Peter, in his address to the crowd gathered around the once-lame, now dancing man, called Jesus ‘the Author of Life’ (Acts 4:15). I love that! He is the One who writes my story. Through faith in His Name I am made strong—given confidence to walk, yes even to dance!—in praise for His work in my life. He calls me to repent of dead works and present my members, these hands, these eyes, this voice, this mind…as instruments for righteousness, and to follow Him in adoration all the days of this life!
“Therefore, since we are surrounded by so great a cloud of witnesses,
let us also lay aside every weight, and sin which clings so closely,
and let us run with endurance the race that is set before us,
looking to Jesus, the founder and perfecter of our faith,
who for the joy that was set before him endured the cross,
despising the shame,
and is seated at the right hand of the throne of God.”
Heb.12:1-2
–LS
* Ronald Boyd-MacMillan, Faith That Endures (Grand Rapids: Fleming Revell, 2006), p. 315.
** Story drawn from Paul Estabrooks devotional in “Standing Strong Through The Storm” (SSTS), Open Doors Int’l, 2011
Linda, I love this post.
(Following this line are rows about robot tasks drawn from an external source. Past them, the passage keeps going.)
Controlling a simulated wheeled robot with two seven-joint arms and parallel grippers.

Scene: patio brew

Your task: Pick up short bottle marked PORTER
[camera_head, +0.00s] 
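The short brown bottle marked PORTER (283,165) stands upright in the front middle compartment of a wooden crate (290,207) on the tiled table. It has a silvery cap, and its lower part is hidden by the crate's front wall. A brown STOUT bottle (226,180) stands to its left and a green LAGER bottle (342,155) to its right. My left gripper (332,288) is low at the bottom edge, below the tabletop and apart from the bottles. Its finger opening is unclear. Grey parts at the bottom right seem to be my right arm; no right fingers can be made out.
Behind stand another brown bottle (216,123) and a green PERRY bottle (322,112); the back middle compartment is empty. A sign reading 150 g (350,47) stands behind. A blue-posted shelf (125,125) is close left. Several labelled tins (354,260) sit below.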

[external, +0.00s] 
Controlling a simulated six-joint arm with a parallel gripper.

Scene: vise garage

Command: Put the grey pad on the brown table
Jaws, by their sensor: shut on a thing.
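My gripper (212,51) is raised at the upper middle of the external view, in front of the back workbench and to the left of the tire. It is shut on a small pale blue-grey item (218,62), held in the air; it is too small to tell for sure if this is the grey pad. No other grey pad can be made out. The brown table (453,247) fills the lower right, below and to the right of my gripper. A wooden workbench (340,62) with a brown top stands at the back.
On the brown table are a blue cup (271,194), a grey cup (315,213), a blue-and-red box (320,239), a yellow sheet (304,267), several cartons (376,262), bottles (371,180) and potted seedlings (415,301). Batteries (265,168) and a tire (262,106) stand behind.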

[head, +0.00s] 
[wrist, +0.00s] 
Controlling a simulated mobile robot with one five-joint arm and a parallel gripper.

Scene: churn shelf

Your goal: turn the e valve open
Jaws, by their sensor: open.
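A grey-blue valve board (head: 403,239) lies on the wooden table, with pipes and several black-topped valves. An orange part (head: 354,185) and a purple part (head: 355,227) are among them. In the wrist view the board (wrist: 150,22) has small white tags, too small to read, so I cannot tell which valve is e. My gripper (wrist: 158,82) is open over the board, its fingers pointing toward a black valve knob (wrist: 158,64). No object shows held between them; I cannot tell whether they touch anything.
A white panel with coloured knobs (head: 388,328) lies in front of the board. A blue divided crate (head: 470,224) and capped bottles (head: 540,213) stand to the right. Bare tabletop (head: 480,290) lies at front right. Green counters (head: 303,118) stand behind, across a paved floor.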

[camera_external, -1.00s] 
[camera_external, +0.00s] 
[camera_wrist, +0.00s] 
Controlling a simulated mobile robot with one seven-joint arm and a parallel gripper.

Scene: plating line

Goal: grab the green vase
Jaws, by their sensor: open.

As you know, I am struggling with many of the same questions. I LOVE the illustration of the Chinese Bible. And it that YOUR painting? Hmmm? Maybe share a few more of those with us?
Thanks Becky. All God's hidden purposes will be the wonder of eternity I think. Yes, my painting, a hopeful sign of getting 'unstuck'…
I agree that the painting is beautiful. It makes me want to try, although I am stuck sewing instead for a while. However, I really am writing to thank you for what is a wonderful devotional for this morning. I am never sure if I am really where God wants me to be, or if it is just where I am comfortable. Still don't know, but this helps me think about it.
Thanks for this great post…..very encouraging. I think most of us spend a good deal of our life wondering….and wondering some more…feeling like we must be missing something that God wants of us….I am just now catching up on January's Ponderings! Thank you dear sister!